Ex-USC coach testifies she took part in U.S. college fraud scheme

·2 min read
Ex-USC soccer coach to testify at 'Varsity Blues' college admissions scandal trial

By Nate Raymond

BOSTON (Reuters) - A former University of Southern California soccer coach choked up on Monday as she testified in the first trial in the U.S. college admissions scandal that in exchange for money, she helped wealthy parents' children get into schools as fake athletic recruits.

Laura Janke told a Boston federal jury that those children included the daughter of ex-casino executive Gamal Aziz, who is on trial with private equity firm founder John Wilson over charges they participated in the fraud scheme.
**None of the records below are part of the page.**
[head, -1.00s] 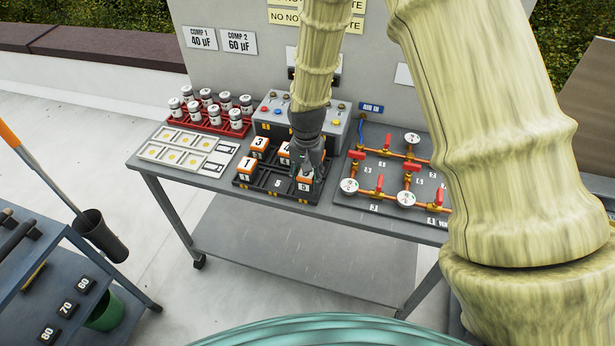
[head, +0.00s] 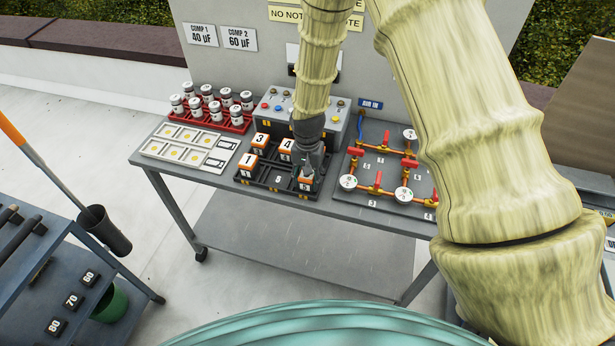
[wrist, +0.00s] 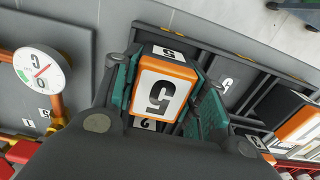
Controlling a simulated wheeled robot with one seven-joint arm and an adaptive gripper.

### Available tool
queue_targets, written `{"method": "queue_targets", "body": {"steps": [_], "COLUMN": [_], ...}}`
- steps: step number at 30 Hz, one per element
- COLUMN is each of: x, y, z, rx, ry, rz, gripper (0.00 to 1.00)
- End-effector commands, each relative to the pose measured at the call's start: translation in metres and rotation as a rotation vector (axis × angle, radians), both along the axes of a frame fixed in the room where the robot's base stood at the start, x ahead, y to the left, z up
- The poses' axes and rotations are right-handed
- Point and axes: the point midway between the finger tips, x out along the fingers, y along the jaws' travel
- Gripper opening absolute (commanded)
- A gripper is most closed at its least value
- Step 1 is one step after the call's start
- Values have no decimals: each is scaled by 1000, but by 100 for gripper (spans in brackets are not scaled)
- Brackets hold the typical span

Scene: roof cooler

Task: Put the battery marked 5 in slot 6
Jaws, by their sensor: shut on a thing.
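The battery marked 5 (wrist: 160,92), white with an orange edge, is between the fingers of my gripper (wrist: 168,100). My gripper is shut on it. In the head view the battery (head: 306,181) and my gripper (head: 307,170) are at the front right corner of the black battery rack (head: 268,185). I cannot tell whether the battery is fully seated there. The slot label beneath it is hidden. The front middle slot, with label 5 (head: 278,180), is empty. Batteries 1 (head: 247,162), 3 (head: 260,141) and 4 (head: 286,146) stand in the rack.
A valve board with red handles and gauges (head: 375,200) lies right of the rack. A button box (head: 280,112) stands behind it. A pale tray (head: 180,150) and a red rack of white canisters (head: 240,127) are to the left.

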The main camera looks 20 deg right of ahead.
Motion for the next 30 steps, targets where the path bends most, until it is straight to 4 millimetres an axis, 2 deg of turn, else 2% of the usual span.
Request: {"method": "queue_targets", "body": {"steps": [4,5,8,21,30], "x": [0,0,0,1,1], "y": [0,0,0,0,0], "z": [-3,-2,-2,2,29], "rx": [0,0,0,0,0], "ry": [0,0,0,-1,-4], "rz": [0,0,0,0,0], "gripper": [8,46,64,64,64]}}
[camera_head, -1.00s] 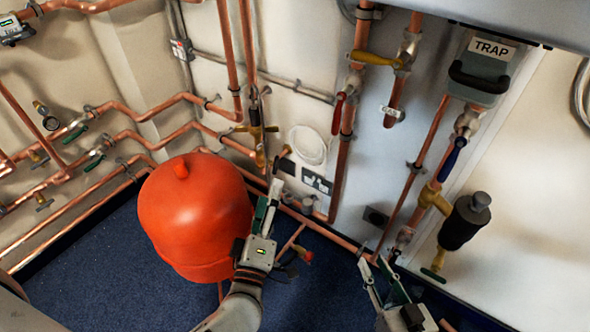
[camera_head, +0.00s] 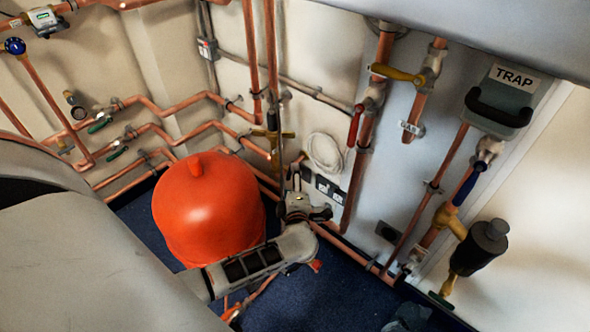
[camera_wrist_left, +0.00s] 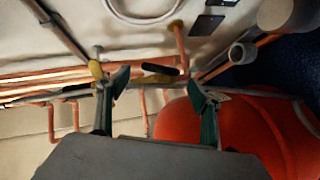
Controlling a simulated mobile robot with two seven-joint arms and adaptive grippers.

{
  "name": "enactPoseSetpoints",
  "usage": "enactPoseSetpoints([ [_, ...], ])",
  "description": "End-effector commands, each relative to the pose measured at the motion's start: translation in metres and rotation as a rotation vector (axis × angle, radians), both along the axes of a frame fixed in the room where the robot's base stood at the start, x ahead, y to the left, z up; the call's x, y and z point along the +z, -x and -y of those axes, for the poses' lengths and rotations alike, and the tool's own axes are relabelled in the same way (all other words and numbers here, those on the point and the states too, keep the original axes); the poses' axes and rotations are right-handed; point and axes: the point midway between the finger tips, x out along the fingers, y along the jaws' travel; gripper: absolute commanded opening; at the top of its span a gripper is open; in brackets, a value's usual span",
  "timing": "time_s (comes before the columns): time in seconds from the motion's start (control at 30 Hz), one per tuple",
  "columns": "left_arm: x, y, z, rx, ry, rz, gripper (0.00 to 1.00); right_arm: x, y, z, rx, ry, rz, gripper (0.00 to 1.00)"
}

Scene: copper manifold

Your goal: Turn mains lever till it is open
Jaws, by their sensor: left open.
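No lever bears a readable mains label, so I cannot tell which one it is. A brass valve (camera_head: 272,133) with a dark upright lever is on the copper pipe behind the red tank. My left gripper (camera_head: 297,178) is just right of and below that valve in the head view. In the left wrist view my left gripper (camera_wrist_left: 156,82) is open, with its green-padded fingers apart and nothing held. A yellow fitting with a black handle (camera_wrist_left: 166,70) shows beyond and between the fingers, apart from them. My right gripper cannot be made out.
A red tank (camera_head: 205,205) stands left of my left forearm. A red-handled valve (camera_head: 355,125), a yellow lever (camera_head: 397,75) and a blue-handled valve (camera_head: 466,187) are on the right pipes. A grey box marked TRAP (camera_head: 503,100) hangs above. My own arm covers the lower left.

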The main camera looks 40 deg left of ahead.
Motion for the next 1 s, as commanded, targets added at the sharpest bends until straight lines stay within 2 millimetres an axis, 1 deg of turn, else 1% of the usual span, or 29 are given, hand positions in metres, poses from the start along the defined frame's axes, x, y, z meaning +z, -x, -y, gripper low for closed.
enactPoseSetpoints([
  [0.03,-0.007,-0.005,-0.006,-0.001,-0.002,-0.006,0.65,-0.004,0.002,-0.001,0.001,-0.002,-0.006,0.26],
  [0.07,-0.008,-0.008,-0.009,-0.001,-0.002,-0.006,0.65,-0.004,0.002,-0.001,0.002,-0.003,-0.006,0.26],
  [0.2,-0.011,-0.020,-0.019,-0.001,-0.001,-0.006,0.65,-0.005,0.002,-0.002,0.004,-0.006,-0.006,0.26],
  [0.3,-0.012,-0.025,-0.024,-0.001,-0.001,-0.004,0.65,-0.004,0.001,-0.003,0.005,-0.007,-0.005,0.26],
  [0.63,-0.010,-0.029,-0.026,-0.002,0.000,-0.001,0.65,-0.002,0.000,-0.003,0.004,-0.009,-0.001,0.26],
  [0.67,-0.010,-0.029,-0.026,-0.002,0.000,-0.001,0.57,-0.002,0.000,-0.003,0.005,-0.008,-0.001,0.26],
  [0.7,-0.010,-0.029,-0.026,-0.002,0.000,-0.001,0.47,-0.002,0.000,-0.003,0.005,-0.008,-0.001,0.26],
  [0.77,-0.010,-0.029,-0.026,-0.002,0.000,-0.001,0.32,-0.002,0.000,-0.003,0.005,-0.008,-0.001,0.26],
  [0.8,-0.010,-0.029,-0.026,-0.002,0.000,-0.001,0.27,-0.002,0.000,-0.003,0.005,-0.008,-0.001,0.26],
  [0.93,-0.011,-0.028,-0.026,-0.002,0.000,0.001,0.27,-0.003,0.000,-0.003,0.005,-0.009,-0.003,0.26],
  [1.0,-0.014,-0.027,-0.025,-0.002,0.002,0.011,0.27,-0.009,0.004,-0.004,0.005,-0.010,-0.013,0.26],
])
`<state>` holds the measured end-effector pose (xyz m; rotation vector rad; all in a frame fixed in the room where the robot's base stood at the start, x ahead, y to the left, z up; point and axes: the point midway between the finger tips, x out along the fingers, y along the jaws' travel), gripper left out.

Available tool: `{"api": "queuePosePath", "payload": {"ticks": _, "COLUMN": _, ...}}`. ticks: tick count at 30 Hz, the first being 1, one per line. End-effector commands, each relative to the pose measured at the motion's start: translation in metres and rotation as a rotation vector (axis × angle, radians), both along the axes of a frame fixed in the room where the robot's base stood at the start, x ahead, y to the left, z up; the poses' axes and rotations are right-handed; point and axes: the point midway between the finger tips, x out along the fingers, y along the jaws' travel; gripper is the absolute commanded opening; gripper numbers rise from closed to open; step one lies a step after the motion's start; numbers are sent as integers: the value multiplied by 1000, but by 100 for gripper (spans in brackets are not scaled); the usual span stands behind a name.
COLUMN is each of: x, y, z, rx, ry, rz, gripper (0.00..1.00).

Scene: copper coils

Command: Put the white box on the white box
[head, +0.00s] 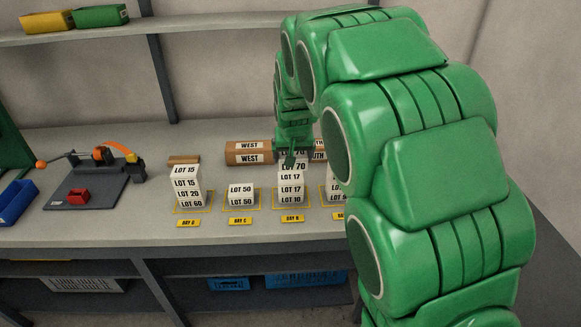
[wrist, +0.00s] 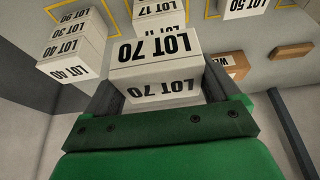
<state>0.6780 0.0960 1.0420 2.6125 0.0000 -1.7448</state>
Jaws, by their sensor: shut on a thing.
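My gripper (head: 291,152) points down over the Bay B stack and is shut on a white box marked LOT 70 (head: 293,167). The fingers are on either side of this box in the wrist view (wrist: 152,75). Below it stand white boxes marked LOT 17 (head: 290,189) and LOT 10 (head: 290,199), in a yellow outline. The held box lines up with this stack; whether it touches the box below I cannot tell.
Another white stack (wrist: 72,42) stands beside Bay B, mostly hidden by my arm in the head view. A dark fixture (head: 85,187) and a blue bin (head: 17,201) are at left. The bench front is clear.

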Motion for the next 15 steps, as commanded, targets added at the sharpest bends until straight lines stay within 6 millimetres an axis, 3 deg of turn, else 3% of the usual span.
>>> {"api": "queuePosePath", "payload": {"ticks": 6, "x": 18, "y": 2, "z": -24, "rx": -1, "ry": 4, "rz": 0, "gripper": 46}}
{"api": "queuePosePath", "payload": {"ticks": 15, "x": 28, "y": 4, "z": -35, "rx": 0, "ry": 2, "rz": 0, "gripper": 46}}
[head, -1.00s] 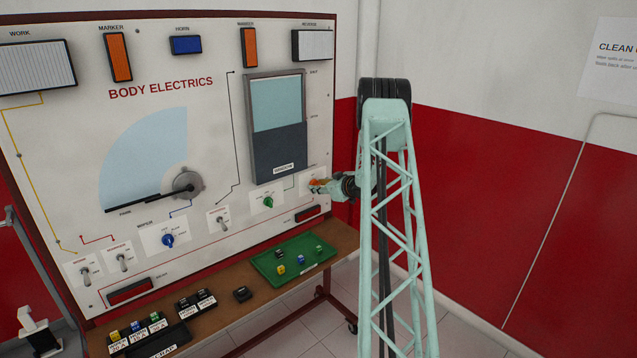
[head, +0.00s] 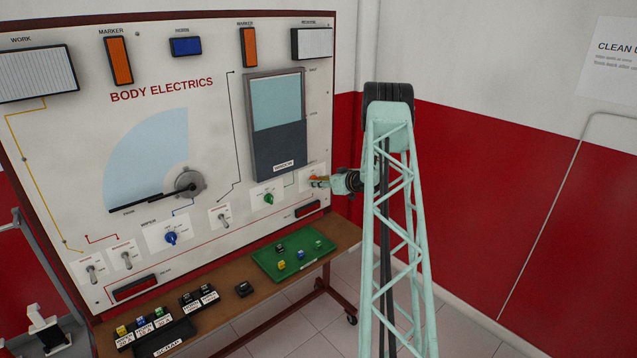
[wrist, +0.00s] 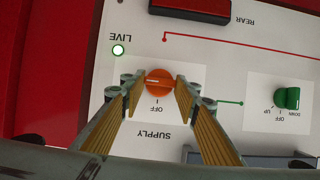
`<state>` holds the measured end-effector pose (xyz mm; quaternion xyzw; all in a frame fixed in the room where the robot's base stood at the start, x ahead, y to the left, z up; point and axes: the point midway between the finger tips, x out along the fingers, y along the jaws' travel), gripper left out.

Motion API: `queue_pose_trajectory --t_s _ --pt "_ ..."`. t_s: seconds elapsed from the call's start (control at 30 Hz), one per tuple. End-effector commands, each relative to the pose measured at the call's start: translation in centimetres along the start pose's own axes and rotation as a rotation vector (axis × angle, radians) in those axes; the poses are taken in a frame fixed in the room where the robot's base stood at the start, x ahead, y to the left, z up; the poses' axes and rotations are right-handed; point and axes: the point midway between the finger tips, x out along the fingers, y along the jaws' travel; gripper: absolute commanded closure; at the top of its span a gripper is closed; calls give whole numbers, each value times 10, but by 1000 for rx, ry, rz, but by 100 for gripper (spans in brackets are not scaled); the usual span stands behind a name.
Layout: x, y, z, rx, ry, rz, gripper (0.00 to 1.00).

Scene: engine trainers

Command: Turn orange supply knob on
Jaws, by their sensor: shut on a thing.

She said she helped the scheme's mastermind, William "Rick" Singer, get Aziz's daughter and others, including a daughter of "Full House" actress Lori Loughlin, admitted as sports recruits, regardless of their abilities.

"I basically devalued the sport and the commitment it takes for athletes to play," Janke said.

Fifty-seven people have been charged in the scandal, including Singer, who pleaded guilty in 2019 to using bribery and exam cheating to secure spots for his clients' children at universities. Loughlin also pleaded guilty.

Prosecutors say Aziz, a former Wynn Resorts Ltd executive also known as Gamal Abdelaziz, and Wilson, Hyannis Port Capital's founder, paid Singer to get their children admitted to USC as sports recruits. They deny wrongdoing.

Janke, who pleaded guilty to racketeering conspiracy, said that as an assistant women's soccer coach at USC, she and the head coach recruited Singer-backed children for $50,000 per student.

Janke said that money initially went to the soccer program and was later split between the coaches.

After leaving USC in 2015, Janke said Singer paid her to create athletic profiles used in the admissions process that included made-up information about applicants to schools including USC, Yale and Stanford.

Janke said those profiles included one for Aziz's daughter that falsified her height, team position and accolades.

"I had to make it believable enough so you could say they would make an impact on the team without raising any red flags," Janke said.